- [Objective] Start at the line containing "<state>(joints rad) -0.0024", stop at the line containing "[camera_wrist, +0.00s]", and please reproduce every line in between, both ends included, without pictures.

- [Dataset excerpts]
▽

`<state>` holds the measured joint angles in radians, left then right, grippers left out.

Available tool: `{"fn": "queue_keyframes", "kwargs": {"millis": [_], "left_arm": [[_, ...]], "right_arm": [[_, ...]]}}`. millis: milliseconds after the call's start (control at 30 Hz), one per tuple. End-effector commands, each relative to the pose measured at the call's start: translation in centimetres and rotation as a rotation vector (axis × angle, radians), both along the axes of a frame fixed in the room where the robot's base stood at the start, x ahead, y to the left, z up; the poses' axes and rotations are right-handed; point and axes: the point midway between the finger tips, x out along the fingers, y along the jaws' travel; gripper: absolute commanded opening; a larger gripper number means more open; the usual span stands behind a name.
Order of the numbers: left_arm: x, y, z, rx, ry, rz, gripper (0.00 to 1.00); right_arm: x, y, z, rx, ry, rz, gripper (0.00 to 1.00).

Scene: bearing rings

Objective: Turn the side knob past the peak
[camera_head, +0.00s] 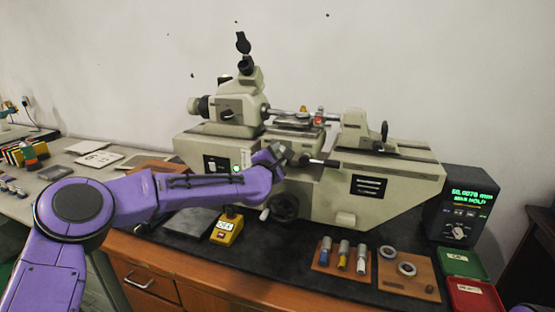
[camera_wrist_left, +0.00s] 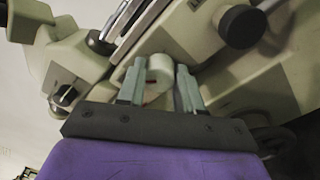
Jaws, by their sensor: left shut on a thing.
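The measuring machine (camera_head: 330,190) is a large beige bench instrument with an eyepiece at its upper left. My left gripper (camera_head: 284,152) reaches its front face near the middle. In the left wrist view, the two grey-green fingers (camera_wrist_left: 160,88) are shut on a pale, round side knob (camera_wrist_left: 160,68), one finger on each side. In the head view the gripper hides this knob. A black-handled lever (camera_head: 320,161) sticks out just right of the gripper. The digital display (camera_head: 468,203) at right shows green figures that look like 50.0070 mm, with a line ending in HOLD below. My right gripper is out of view.
A black handwheel (camera_head: 285,207) sits low on the machine's front. A yellow box (camera_head: 227,228) stands below my forearm. A wooden board with cylinders (camera_head: 341,257), a board with rings (camera_head: 405,274), and green (camera_head: 462,263) and red (camera_head: 474,298) boxes lie at front right.

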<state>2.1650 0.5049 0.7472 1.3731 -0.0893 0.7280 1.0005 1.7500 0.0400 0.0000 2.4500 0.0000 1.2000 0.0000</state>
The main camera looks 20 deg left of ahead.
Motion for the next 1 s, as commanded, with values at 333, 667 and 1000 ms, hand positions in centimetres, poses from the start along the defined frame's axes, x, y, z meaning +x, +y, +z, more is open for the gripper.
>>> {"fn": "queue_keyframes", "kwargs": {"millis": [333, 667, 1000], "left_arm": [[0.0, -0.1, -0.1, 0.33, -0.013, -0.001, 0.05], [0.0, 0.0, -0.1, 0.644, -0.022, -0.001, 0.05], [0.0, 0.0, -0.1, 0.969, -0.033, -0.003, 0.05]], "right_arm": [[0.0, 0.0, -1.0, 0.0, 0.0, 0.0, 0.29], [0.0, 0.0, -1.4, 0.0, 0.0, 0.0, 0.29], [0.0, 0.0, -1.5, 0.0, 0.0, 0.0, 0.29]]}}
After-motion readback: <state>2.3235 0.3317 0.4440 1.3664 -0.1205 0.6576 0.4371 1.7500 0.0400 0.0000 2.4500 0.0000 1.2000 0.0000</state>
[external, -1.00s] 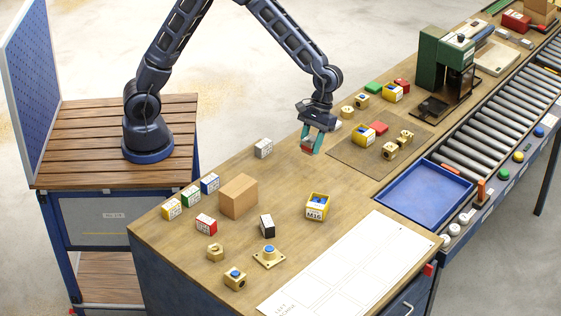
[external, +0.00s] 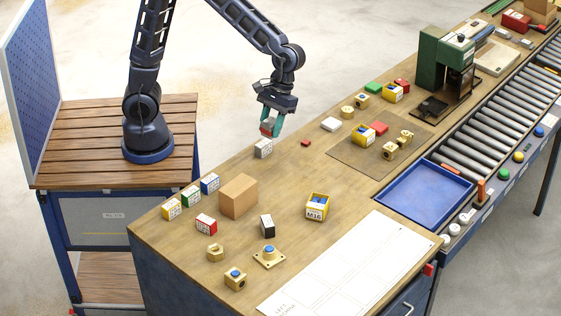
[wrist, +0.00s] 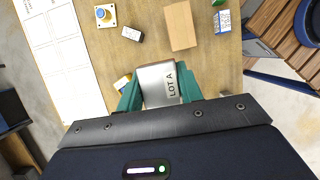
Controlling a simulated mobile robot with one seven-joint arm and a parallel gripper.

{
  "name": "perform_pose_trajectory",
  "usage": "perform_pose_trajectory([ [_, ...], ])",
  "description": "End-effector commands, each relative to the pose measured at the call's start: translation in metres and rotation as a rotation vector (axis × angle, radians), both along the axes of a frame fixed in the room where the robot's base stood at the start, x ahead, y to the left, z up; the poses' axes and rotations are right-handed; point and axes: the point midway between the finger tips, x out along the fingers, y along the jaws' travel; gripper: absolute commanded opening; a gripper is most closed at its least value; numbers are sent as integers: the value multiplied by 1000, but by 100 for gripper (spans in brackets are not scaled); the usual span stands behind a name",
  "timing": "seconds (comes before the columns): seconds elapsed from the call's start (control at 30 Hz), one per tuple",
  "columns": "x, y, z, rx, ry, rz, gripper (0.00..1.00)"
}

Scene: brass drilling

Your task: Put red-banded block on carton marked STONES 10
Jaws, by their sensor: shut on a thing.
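My gripper (external: 270,127) is shut on a grey block with a red patch (external: 267,129), apparently the red-banded block. In the wrist view, the block (wrist: 158,82) sits between the green fingers and reads LOT A. It appears just above the small grey-white carton (external: 263,148); whether they touch is unclear. Other small cartons are yellow (external: 172,209), green (external: 190,196), blue (external: 210,183), red (external: 206,223) and black (external: 267,225). Their lettering is too small to read, so I cannot tell which is marked STONES 10. The grey-white carton is hidden in the wrist view.
A brown box (external: 239,196) stands left of centre on the bench. A yellow M36 bin (external: 317,207), a brass fixture with a blue top (external: 268,256) and a blue tray (external: 425,193) are nearby. Open bench lies between the grey-white carton and the yellow bin.

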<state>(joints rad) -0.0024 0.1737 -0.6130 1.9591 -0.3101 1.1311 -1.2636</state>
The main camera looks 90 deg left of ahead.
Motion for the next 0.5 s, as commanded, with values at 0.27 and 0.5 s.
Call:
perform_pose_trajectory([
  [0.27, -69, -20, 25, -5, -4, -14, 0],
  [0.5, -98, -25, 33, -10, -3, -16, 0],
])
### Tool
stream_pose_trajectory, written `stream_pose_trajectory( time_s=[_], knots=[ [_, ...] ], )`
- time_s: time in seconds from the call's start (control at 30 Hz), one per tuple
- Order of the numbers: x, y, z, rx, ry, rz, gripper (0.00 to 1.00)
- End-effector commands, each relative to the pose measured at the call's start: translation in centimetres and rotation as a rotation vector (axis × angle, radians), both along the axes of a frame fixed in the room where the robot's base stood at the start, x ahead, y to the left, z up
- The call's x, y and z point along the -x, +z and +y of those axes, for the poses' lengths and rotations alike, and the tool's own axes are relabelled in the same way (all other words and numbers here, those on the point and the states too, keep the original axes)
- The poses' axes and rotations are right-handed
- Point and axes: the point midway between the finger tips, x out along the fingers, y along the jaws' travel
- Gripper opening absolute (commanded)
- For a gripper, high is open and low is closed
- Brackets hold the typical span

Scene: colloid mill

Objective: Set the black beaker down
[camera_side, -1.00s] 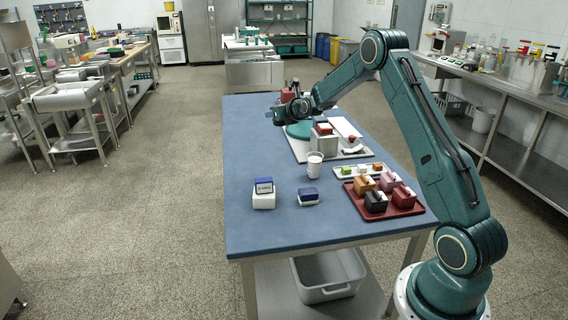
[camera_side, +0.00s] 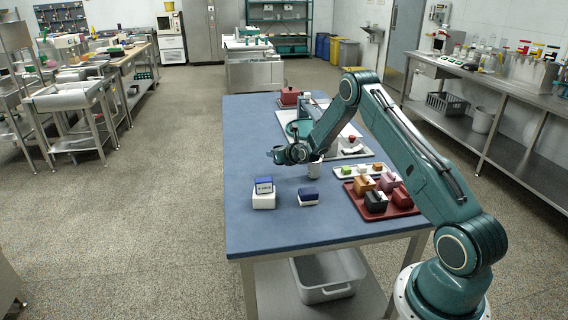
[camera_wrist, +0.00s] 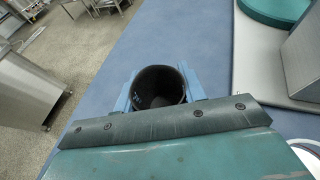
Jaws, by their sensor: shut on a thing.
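The black beaker (camera_wrist: 160,86) shows in the wrist view, its open mouth facing the camera and its inside dark. The blue fingers of my gripper (camera_wrist: 158,92) are on both sides of it, shut on it. In the side view my gripper (camera_side: 279,155) is over the left-middle part of the blue table (camera_side: 260,125), beyond the white block with a blue top. There the beaker cannot be made out clearly against my wrist. I cannot tell whether its base touches the table.
A red tray (camera_side: 405,208) and a white tray (camera_side: 342,173) hold small blocks. A red box (camera_side: 289,98) stands at the back. The left table strip is clear.

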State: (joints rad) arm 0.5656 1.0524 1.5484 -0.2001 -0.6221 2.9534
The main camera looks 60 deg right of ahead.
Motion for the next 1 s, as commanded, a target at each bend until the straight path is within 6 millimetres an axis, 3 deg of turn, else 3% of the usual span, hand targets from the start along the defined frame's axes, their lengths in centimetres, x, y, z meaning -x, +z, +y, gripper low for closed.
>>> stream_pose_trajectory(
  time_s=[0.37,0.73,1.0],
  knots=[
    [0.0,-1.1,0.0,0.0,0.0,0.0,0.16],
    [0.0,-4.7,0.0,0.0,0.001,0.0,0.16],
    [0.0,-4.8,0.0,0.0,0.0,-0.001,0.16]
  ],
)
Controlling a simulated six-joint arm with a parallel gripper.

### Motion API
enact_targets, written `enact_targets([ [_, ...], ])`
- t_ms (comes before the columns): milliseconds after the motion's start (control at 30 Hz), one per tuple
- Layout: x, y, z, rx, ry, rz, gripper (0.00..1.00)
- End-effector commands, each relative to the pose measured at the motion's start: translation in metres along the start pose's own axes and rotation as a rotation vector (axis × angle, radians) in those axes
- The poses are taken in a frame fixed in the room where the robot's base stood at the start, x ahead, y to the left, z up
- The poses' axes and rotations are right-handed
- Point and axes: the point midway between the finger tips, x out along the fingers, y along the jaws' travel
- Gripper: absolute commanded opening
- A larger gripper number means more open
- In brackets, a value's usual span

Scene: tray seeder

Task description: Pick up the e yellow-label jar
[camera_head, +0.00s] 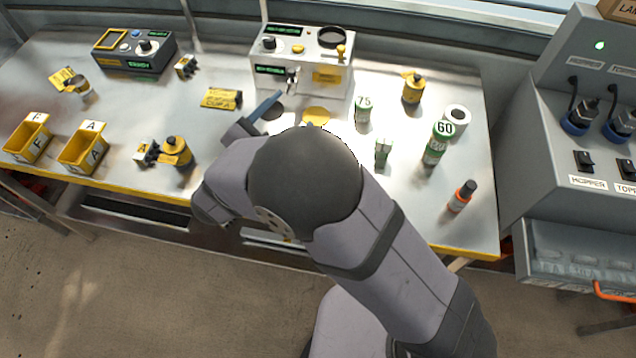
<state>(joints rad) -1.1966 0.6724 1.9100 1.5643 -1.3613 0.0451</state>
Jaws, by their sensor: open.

△

- [Task response]
<state>(joints rad) -0.0024 0.1737 -0.6130 1.9591 -0.3101 1.1311 -1.2636</state>
The main camera looks 90 deg left of ahead.
Motion for the next 0.5 s, as commanded, with values at 0.27 and 0.5 s.
Call:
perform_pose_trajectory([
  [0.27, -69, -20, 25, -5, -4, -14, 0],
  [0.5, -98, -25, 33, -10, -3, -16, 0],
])
### Tool
stream_pose_trajectory, written `stream_pose_trajectory( time_s=[_], knots=[ [_, ...] ], )`
- time_s: time in seconds from the call's start (control at 30 Hz), one per tuple
- Order of the numbers: x, y, z, rx, ry, rz, gripper (0.00 to 1.00)
- End-effector commands, each relative to the pose measured at the call's start: translation in centimetres and rotation as a rotation vector (axis × angle, radians), both along the axes of a frame fixed in the room where the robot's base stood at the start, x ahead, y to the left, z up
- The call's x, y and z point along the -x, +z and +y of those axes, for the poses' lengths and rotations alike, and the tool's own axes are relabelled in the same way (all other words and numbers here, those on the point and the states too, keep the original axes)
- The poses' axes and rotations are right-handed
- Point and axes: the point midway between the finger tips, x out along the fingers, y along the jaws' travel
- Gripper opening absolute (commanded)
- For a gripper, high is open and low is closed
- Brackets hold the typical span

Scene: colloid mill

Objective: Set the black beaker down
[camera_side, -1.00s] 
[camera_side, +0.00s] 
[camera_wrist, +0.00s] 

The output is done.